- What is being asked -
Provide a single number: the count of lines containing the string "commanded".

________

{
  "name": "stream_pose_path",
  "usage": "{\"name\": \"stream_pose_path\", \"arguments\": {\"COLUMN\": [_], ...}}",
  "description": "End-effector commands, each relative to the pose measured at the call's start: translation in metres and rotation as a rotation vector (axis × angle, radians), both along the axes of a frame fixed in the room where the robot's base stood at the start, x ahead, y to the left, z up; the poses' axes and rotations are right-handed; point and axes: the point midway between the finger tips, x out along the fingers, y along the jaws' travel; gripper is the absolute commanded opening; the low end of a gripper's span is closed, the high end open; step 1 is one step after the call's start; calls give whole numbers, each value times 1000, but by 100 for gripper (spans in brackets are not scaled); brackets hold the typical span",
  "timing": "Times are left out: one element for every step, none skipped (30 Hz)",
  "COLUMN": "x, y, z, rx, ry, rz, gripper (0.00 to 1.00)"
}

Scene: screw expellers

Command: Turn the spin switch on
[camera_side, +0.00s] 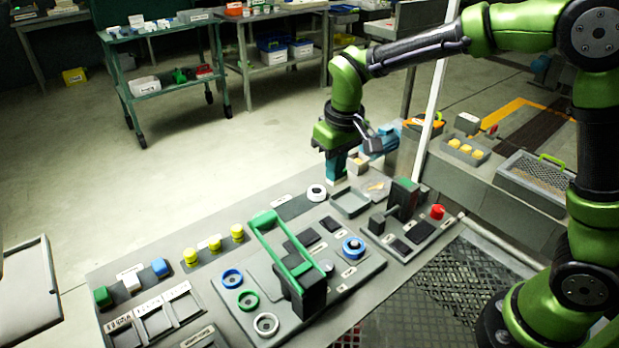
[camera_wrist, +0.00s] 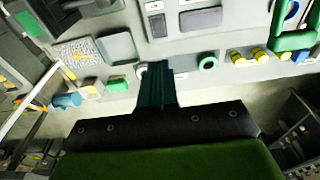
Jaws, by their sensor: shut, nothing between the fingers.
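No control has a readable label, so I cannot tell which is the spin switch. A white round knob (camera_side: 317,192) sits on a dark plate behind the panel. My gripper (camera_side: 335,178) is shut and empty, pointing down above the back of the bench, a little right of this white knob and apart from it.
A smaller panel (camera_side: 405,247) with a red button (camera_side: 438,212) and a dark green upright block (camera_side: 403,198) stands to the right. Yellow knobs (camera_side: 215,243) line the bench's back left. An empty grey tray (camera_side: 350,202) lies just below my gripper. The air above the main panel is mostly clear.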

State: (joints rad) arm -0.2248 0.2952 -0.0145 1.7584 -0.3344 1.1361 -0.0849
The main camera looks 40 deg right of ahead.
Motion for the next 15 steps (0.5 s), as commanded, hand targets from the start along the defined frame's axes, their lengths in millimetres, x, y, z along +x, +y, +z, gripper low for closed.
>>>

________

- Solution to this exercise -
2